━━━ Data for this task ━━━

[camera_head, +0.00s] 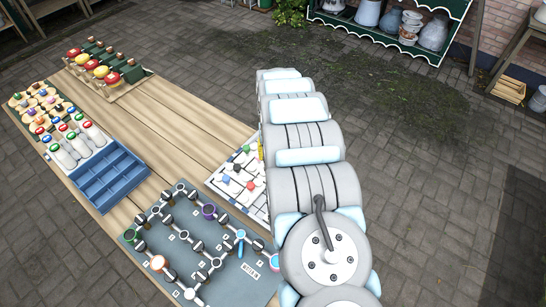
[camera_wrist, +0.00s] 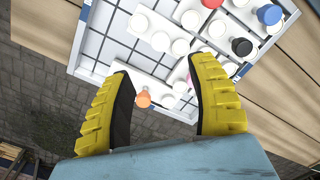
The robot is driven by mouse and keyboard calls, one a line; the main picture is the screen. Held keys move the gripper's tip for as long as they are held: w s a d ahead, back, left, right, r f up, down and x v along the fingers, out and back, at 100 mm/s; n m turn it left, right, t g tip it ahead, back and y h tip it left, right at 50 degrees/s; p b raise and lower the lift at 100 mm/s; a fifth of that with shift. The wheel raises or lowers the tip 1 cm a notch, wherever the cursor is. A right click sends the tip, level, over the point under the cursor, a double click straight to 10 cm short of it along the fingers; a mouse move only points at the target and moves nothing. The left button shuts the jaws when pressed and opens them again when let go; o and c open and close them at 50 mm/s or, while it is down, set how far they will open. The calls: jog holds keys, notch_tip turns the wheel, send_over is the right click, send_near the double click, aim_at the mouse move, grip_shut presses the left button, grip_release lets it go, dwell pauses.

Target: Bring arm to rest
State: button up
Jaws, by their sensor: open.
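My gripper (camera_wrist: 158,103) shows in the wrist view with its two yellow and black fingers spread apart. Nothing is held between them. Beyond the fingertips is a white gridded board (camera_wrist: 125,40) with white, red, blue, black and orange pegs. An orange peg (camera_wrist: 143,98) shows in the gap between the fingers, and I cannot tell how far below it is. In the head view my grey arm (camera_head: 305,160) stretches over the right edge of the table and hides part of the board (camera_head: 222,182). The gripper itself is mostly hidden there.
The wooden table (camera_head: 175,115) holds a blue compartment tray (camera_head: 110,180), a dark panel with pipes and knobs (camera_head: 240,278), and a rack of red, yellow and green items (camera_head: 105,68). Paved floor (camera_head: 430,180) to the right is open. A green-edged shelf (camera_head: 395,35) with pots stands behind.

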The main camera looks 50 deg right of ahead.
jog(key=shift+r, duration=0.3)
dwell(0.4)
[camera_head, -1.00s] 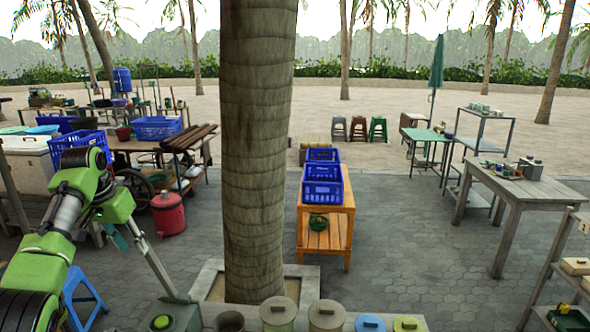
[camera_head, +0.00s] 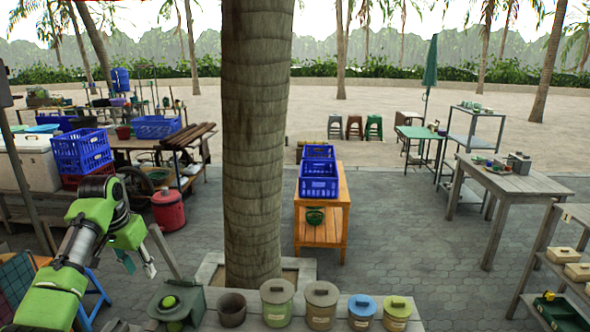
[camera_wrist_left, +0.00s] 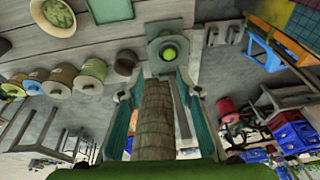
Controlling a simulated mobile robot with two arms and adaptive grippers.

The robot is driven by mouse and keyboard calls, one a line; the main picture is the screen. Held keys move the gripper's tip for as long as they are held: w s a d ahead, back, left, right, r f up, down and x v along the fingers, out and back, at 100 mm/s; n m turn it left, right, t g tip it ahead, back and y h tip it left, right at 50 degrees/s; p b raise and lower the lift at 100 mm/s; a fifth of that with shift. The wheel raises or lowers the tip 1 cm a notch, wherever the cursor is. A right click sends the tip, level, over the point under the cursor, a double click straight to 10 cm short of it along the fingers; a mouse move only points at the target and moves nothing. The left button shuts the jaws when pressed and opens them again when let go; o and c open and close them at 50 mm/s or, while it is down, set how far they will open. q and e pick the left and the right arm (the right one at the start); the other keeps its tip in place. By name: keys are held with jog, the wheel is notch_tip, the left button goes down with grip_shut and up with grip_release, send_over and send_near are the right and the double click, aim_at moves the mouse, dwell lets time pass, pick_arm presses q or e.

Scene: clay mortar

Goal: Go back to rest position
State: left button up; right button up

━━━

# Stated problem:
Leave out all pictures, then copy the remaining material exactly.

# The reply:
[camera_head, +0.00s] 
[camera_wrist, +0.00s] 
The robot is driven by mouse and keyboard calls, one a line; the main picture is the screen. Held keys move the gripper's tip for as long as they are held: w s a d ahead, back, left, right, r f up, down and x v along the fingers, out and back, at 100 mm/s; n m turn it left, right, t g tip it ahead, back and y h tip it left, right at 50 degrees/s; p b raise and lower the lift at 100 mm/s; a fifth of that with shift. The wheel raises or lowers the tip 1 cm a notch, wherever the cursor is. A right click sends the tip, level, over the point under the cursor, a double click straight to 10 cm short of it along the fingers; a mouse move only points at the target and moves nothing. The left button shuts the jaws when pressed and opens them again when let go; o and c open and close them at 50 mm/s or, while it is down, set how far they will open. The calls: jog holds keys, notch_tip turns the wheel, send_over is the right click, send_near the double click, aim_at the mouse move, grip_shut presses the left button, grip_release lets it go, dwell pauses.

Target: Bring arm to rest
State: button up
Jaws, by their sensor: open.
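My gripper (camera_wrist: 158,103) shows in the wrist view with its two yellow and black fingers spread apart. Nothing is held between them. Beyond the fingertips is a white gridded board (camera_wrist: 125,40) with white, red, blue, black and orange pegs. An orange peg (camera_wrist: 143,98) shows in the gap between the fingers, and I cannot tell how far below it is. In the head view my grey arm (camera_head: 305,160) stretches over the right edge of the table and hides part of the board (camera_head: 222,182). The gripper itself is mostly hidden there.
The wooden table (camera_head: 175,115) holds a blue compartment tray (camera_head: 110,180), a dark panel with pipes and knobs (camera_head: 240,278), and a rack of red, yellow and green items (camera_head: 105,68). Paved floor (camera_head: 430,180) to the right is open. A green-edged shelf (camera_head: 395,35) with pots stands behind.

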The main camera looks 50 deg right of ahead.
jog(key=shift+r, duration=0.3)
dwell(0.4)
[camera_head, -1.00s] 
[camera_head, +0.00s] 
[camera_wrist_left, +0.00s] 
Controlling a simulated mobile robot with two arms and adaptive grippers.

The robot is driven by mouse and keyboard calls, one a line; the main picture is the screen. Held keys move the gripper's tip for as long as they are held: w s a d ahead, back, left, right, r f up, down and x v along the fingers, out and back, at 100 mm/s; n m turn it left, right, t g tip it ahead, back and y h tip it left, right at 50 degrees/s; p b raise and lower the lift at 100 mm/s; a fifth of that with shift. The wheel raises or lowers the tip 1 cm a notch, wherever the cursor is. A right click sends the tip, level, over the point under the cursor, a double click straight to 10 cm short of it along the fingers; a mouse move only points at the target and moves nothing. The left button shuts the jaws when pressed and opens them again when let go; o and c open and close them at 50 mm/s or, while it is down, set how far they will open. q and e pick the left and the right arm (the right one at the start); the other keeps its tip in place. By name: keys are held with jog, the wheel is notch_tip, the left button goes down with grip_shut and up with grip_release, send_over and send_near are the right and the double click, aim_at moves the mouse, dwell lets time pass, pick_arm presses q or e.

Scene: clay mortar

Goal: Go back to rest position
State: left button up; right button up

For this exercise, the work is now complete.